WHAT IS NEEDED
Provide an exact copy of the lines from the beginning of the records through the line that includes "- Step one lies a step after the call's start", and of no others.
┌─ AVAILABLE RECORDS
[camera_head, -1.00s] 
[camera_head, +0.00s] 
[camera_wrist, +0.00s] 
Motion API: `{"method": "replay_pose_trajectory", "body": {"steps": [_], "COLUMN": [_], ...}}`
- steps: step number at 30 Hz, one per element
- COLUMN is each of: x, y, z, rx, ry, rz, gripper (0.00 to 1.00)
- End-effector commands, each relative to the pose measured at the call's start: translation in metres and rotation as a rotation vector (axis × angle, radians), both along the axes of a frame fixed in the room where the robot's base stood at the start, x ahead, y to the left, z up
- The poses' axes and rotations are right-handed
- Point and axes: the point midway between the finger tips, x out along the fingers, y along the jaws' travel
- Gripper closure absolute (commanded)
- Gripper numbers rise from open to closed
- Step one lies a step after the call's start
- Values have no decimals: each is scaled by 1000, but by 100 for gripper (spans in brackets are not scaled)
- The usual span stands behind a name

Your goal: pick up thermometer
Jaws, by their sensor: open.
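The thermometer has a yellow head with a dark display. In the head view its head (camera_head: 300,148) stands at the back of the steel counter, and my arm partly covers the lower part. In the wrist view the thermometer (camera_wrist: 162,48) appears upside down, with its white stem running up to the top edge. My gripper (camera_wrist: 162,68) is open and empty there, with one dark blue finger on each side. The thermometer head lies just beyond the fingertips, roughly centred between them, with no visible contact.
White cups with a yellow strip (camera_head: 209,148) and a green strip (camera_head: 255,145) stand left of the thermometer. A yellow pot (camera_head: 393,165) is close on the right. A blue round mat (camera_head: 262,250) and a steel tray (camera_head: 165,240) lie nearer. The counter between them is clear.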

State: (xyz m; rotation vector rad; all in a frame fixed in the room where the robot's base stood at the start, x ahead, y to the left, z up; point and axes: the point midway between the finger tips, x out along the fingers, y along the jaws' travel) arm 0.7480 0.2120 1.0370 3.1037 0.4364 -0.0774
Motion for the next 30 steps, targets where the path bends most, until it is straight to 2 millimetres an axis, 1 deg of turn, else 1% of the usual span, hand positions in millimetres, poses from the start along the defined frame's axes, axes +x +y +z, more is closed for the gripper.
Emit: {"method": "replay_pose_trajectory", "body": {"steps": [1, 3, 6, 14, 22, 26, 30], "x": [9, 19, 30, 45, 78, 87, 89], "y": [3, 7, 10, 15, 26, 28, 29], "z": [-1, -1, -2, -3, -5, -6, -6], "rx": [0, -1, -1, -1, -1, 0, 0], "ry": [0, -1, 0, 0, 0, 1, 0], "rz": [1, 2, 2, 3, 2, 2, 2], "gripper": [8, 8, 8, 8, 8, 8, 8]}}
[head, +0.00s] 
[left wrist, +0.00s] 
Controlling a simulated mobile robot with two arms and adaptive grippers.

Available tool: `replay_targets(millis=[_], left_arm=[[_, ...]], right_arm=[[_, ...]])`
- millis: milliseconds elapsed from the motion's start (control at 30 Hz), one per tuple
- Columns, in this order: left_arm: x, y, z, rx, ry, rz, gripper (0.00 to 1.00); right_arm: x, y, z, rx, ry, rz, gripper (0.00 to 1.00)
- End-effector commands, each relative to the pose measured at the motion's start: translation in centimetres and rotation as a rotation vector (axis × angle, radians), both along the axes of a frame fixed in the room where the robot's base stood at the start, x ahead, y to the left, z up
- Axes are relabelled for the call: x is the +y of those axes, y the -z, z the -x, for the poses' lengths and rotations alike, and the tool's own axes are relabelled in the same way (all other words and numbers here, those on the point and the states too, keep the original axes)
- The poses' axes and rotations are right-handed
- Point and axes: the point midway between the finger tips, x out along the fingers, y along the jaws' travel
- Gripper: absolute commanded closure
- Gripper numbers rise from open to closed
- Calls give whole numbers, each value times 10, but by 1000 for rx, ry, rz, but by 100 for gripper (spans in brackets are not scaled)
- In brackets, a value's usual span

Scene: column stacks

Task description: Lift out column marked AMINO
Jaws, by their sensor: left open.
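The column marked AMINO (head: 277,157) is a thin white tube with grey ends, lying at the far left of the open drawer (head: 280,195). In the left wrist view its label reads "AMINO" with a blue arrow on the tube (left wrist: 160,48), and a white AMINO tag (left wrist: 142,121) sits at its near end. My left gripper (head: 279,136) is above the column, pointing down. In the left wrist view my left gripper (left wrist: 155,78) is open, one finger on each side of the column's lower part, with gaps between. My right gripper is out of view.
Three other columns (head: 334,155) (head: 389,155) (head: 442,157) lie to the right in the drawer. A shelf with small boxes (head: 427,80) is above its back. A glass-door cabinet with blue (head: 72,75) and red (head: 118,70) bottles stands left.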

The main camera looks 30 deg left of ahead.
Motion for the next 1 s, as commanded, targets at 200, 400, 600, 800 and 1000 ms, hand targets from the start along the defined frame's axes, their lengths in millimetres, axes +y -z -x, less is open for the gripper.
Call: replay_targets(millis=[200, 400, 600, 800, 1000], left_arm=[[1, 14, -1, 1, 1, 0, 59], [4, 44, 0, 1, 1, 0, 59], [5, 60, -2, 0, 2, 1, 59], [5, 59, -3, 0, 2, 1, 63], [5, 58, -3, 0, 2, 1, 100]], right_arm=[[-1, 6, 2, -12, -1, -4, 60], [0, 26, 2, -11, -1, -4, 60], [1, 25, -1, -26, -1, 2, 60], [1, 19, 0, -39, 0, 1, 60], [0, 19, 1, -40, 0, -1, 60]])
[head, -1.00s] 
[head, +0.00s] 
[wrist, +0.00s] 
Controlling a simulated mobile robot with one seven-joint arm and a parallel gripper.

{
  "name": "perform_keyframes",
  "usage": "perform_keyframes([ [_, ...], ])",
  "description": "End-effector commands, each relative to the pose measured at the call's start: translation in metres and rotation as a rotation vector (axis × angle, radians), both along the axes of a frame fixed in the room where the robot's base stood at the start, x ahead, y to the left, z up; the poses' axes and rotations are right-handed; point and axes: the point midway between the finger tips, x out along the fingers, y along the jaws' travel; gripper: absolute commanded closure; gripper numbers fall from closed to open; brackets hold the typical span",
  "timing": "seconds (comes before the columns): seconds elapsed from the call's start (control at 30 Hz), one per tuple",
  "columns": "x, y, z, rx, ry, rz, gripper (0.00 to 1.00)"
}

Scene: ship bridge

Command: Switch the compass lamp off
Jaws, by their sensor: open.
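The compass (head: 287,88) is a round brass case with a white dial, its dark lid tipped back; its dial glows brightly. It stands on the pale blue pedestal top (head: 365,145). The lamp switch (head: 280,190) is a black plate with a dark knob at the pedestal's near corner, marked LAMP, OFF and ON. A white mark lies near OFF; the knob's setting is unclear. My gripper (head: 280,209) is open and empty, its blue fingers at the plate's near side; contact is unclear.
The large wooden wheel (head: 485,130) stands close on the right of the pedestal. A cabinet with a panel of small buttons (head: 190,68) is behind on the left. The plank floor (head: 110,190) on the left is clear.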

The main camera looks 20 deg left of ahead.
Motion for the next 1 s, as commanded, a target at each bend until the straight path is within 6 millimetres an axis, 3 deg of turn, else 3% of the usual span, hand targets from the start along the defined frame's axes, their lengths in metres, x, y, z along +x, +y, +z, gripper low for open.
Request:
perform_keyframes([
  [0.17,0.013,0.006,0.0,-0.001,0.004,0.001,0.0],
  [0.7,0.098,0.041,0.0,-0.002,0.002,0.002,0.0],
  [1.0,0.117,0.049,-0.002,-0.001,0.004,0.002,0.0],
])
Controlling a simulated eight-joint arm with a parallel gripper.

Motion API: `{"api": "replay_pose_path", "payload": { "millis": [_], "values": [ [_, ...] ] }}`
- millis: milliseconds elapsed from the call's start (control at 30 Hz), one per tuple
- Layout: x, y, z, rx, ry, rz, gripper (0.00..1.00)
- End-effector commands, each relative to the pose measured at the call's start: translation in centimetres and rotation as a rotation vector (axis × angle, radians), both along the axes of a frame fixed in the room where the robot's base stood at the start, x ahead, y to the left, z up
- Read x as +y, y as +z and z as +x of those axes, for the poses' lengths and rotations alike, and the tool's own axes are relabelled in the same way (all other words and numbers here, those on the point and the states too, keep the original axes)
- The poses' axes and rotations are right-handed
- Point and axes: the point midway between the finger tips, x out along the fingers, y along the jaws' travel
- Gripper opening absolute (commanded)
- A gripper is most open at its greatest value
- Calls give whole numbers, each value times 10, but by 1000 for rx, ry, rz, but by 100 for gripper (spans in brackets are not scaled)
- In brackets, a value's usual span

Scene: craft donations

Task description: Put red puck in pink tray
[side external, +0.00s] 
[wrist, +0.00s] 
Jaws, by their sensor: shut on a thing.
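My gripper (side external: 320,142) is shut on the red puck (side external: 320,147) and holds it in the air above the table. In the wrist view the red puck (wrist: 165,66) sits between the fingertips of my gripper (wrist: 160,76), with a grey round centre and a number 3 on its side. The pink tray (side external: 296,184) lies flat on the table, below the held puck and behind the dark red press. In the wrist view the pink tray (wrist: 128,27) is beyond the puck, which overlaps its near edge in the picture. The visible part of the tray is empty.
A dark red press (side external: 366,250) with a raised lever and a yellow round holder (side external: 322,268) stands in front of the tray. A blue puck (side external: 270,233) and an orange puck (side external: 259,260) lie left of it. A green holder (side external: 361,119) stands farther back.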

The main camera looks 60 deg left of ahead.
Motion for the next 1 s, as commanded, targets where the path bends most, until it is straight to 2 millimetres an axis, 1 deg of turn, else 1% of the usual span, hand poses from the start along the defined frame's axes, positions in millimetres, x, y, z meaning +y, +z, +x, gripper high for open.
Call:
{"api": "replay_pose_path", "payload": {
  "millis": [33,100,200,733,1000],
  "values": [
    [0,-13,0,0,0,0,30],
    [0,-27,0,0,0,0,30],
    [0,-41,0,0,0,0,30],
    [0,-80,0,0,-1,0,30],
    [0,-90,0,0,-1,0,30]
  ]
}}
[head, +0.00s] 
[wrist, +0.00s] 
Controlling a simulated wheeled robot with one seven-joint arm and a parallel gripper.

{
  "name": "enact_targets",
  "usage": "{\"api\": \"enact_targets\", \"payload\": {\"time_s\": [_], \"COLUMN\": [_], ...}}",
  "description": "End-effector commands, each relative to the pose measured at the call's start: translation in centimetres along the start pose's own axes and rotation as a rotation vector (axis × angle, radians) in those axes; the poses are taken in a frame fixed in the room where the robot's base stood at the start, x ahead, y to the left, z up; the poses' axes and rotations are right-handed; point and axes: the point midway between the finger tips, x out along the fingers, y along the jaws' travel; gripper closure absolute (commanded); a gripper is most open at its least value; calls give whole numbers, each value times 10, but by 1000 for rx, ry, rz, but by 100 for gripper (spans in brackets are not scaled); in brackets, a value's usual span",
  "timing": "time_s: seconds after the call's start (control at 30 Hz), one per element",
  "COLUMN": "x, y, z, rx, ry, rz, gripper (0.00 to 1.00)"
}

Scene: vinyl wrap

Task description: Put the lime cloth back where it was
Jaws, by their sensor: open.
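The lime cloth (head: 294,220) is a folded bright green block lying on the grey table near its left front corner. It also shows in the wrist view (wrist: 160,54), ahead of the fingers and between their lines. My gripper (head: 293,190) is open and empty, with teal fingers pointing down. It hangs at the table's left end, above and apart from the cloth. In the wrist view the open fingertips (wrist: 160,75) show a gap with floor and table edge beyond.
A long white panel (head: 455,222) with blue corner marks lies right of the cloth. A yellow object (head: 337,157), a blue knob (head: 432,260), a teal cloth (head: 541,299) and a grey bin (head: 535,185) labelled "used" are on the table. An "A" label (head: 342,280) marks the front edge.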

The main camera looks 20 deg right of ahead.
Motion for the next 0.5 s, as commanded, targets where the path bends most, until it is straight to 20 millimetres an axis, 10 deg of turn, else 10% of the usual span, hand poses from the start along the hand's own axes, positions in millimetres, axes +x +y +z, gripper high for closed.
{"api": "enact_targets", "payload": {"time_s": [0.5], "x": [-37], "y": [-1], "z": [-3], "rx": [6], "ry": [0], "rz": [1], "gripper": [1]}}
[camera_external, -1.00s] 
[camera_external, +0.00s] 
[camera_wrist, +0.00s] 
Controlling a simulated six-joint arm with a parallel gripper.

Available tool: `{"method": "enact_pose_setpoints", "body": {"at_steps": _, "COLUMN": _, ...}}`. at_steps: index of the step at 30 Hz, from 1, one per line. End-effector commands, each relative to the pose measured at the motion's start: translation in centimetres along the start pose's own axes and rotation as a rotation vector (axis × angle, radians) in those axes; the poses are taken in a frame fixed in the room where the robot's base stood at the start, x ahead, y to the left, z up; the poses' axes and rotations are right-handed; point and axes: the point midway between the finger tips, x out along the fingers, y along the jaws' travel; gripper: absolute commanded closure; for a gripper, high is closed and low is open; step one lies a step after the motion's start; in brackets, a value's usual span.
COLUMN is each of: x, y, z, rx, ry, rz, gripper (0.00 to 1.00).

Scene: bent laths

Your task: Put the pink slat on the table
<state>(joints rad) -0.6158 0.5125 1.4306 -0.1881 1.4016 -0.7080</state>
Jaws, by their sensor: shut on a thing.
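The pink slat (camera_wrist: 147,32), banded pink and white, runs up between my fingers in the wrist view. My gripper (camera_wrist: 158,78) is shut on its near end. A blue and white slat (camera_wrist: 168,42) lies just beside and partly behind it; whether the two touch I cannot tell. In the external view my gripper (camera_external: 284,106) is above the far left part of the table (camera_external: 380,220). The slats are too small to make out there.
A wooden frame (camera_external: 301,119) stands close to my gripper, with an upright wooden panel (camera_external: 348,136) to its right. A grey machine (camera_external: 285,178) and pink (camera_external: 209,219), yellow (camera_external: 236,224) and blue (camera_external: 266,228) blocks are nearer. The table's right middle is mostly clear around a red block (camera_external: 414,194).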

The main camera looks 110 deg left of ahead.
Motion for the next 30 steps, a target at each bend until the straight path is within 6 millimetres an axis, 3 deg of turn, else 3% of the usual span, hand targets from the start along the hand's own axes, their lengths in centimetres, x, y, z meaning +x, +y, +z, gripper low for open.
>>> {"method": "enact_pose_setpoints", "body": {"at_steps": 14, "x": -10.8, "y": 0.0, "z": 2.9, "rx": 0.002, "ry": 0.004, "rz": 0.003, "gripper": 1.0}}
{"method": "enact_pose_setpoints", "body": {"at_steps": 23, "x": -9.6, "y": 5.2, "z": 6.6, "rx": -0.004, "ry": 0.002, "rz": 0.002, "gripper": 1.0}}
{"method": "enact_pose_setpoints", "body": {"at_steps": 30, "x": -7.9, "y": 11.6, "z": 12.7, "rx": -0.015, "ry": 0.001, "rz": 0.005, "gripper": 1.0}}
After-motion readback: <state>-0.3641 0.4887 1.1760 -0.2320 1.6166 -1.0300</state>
└─
FULL SOLUTION
[camera_head, -1.00s] 
[camera_head, +0.00s] 
[camera_wrist, +0.00s] 
Motion API: `{"method": "replay_pose_trajectory", "body": {"steps": [_], "COLUMN": [_], ...}}`
- steps: step number at 30 Hz, one per element
- COLUMN is each of: x, y, z, rx, ry, rz, gripper (0.00 to 1.00)
- End-effector commands, each relative to the pose measured at the call's start: translation in metres and rotation as a rotation vector (axis × angle, radians), both along the axes of a frame fixed in the room where the robot's base stood at the start, x ahead, y to the left, z up
- The poses' axes and rotations are right-handed
- Point and axes: the point midway between the finger tips, x out along the fingers, y along the jaws' travel
- Gripper closure absolute (commanded)
- Gripper numbers rise from open to closed
- Step one lies a step after the call's start

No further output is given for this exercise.